── WORKING DATA

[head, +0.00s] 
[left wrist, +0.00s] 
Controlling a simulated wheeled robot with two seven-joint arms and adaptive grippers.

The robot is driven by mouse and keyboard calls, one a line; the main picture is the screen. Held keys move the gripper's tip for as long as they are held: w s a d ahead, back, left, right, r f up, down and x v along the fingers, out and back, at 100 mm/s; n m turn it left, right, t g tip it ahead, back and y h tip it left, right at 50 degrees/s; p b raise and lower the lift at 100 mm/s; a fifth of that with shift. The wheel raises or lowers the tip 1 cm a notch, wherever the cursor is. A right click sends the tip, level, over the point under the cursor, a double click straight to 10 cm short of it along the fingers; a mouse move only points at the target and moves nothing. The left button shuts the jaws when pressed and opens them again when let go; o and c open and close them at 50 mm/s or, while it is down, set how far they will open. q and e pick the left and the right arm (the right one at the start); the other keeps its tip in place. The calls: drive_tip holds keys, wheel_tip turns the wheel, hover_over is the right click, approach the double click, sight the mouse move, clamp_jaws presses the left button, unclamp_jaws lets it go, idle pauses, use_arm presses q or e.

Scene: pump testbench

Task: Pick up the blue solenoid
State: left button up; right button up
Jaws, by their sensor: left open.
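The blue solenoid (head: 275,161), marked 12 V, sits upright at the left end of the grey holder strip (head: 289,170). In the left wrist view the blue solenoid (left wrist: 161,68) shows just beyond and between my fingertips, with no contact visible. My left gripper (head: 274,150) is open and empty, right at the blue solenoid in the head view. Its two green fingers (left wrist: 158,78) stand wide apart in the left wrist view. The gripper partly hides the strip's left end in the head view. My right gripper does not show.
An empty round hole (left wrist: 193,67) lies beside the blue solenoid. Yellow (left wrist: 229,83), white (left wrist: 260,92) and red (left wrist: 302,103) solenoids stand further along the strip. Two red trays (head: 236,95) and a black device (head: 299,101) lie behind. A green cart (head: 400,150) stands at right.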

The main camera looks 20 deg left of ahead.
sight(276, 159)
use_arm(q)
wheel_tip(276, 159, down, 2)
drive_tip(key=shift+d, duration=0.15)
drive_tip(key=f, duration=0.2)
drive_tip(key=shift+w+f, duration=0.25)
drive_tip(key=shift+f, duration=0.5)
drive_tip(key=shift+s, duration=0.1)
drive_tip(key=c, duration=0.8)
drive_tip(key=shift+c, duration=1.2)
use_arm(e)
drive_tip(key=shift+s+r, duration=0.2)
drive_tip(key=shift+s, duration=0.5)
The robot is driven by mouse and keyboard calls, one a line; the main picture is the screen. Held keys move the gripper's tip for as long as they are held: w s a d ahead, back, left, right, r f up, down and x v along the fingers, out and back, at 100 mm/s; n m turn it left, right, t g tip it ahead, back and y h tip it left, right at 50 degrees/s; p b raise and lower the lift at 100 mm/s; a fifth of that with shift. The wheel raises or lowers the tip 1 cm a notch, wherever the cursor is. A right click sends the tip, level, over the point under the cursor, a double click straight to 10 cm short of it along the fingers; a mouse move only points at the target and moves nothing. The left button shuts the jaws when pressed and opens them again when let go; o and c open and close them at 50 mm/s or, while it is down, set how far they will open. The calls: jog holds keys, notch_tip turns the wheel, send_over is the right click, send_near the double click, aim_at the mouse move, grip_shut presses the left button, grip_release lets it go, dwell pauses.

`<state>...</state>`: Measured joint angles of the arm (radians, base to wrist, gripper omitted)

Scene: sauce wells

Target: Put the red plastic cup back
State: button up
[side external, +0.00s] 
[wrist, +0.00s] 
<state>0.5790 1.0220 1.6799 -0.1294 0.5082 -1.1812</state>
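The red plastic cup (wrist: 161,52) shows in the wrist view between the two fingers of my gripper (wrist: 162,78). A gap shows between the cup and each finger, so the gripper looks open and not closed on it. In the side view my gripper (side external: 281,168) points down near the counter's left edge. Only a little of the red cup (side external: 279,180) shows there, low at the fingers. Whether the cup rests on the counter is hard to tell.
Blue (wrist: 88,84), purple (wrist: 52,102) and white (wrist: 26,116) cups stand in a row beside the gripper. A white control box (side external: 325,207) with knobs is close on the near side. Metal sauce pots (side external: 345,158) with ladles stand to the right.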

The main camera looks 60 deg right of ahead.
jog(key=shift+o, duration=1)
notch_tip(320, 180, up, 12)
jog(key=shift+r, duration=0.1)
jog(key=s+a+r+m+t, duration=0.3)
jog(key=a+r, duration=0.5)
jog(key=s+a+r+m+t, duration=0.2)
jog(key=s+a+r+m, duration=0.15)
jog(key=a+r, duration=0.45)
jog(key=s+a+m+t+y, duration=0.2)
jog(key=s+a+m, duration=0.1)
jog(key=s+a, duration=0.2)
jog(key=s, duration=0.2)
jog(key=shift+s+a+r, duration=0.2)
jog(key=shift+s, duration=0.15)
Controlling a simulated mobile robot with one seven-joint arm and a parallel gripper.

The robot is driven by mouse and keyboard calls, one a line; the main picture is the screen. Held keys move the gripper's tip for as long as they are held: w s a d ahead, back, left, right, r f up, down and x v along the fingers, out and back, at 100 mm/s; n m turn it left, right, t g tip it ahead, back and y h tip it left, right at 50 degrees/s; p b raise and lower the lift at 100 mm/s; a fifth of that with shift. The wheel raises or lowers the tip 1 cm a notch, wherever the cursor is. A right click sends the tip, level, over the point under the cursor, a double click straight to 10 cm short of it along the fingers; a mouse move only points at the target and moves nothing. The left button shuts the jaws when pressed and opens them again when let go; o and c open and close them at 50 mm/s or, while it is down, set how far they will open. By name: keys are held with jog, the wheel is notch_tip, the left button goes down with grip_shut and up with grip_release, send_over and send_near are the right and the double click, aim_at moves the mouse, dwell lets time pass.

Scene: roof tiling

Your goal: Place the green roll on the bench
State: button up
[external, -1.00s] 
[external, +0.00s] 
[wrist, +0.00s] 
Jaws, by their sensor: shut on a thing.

────
── WORKING DATA

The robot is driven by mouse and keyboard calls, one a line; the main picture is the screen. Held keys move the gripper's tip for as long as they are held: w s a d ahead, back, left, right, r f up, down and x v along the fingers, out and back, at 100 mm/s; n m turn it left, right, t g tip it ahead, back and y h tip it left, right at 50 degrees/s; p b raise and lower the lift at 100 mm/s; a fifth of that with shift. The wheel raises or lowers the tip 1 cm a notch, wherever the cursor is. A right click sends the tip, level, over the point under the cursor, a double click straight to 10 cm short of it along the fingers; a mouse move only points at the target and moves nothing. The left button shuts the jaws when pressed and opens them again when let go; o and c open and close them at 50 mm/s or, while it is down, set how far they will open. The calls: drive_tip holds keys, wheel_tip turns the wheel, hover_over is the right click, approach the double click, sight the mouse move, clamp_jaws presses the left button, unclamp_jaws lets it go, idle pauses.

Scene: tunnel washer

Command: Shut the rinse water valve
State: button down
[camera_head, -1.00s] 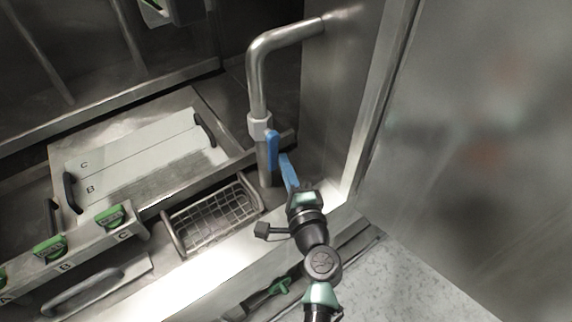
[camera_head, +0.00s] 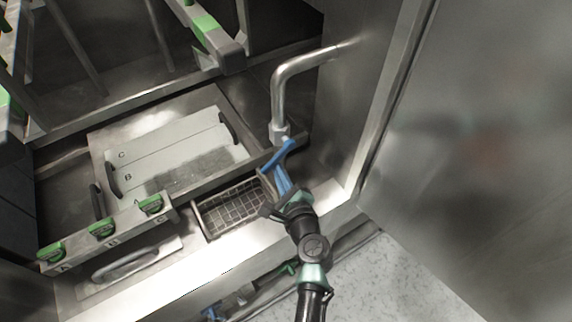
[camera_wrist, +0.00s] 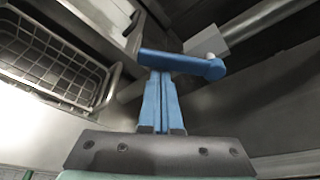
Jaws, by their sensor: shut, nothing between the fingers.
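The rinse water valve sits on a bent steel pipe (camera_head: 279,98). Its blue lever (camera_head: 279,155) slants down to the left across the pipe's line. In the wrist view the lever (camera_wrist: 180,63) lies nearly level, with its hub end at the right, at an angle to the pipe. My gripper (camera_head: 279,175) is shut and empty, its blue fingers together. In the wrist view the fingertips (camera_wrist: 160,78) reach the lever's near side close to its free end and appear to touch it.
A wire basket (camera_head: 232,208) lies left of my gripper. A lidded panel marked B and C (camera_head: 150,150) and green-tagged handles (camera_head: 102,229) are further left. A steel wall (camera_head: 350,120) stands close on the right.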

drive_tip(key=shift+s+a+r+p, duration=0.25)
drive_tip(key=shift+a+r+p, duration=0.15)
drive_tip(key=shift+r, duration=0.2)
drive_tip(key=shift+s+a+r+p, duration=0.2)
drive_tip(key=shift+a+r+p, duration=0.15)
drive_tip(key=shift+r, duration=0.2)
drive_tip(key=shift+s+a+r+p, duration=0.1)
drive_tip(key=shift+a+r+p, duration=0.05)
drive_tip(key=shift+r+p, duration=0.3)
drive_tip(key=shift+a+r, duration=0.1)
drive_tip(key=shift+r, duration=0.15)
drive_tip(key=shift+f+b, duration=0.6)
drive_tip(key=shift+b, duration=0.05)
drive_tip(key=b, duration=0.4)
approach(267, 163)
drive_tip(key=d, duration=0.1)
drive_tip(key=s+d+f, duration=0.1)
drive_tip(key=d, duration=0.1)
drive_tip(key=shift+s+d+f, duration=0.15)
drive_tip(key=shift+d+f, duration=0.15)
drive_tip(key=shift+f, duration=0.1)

────
── WORKING DATA

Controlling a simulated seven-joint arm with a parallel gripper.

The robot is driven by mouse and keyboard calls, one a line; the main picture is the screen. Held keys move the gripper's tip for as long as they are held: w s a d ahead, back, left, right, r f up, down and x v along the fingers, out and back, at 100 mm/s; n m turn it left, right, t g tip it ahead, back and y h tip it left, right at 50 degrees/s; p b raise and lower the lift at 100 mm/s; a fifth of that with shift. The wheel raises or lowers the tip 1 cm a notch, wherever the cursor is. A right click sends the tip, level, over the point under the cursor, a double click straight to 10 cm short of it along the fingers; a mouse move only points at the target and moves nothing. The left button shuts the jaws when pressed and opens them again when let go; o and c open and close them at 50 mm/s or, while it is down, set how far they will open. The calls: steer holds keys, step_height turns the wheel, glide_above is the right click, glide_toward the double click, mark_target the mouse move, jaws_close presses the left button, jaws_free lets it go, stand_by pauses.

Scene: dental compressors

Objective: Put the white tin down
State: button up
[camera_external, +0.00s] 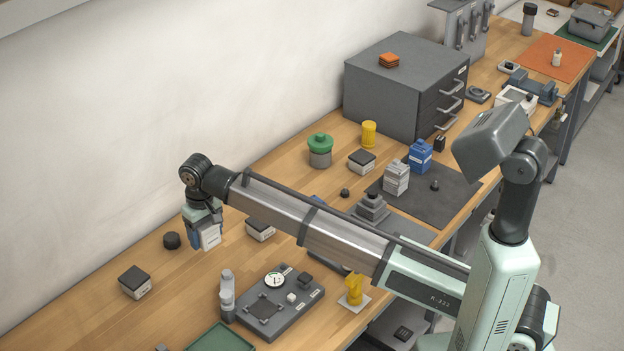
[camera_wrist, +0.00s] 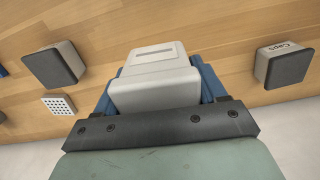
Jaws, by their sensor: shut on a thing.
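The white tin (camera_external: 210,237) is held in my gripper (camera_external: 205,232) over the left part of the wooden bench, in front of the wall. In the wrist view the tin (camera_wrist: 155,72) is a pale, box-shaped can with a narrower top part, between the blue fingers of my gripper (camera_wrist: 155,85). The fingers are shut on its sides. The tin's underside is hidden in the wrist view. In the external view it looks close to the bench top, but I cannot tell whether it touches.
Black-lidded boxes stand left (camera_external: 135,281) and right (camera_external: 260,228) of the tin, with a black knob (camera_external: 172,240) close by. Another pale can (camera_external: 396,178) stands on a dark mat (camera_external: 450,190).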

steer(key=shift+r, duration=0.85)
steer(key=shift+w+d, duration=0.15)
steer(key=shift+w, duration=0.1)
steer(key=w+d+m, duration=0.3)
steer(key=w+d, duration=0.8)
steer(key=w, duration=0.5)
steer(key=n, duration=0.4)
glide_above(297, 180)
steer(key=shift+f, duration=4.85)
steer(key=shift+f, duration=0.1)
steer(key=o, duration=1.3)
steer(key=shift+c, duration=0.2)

────

## DESCRIPTION OF THE TASK
Provide only the number of lines in the records containing the string "joint".

## COMPLETED EXERCISE
4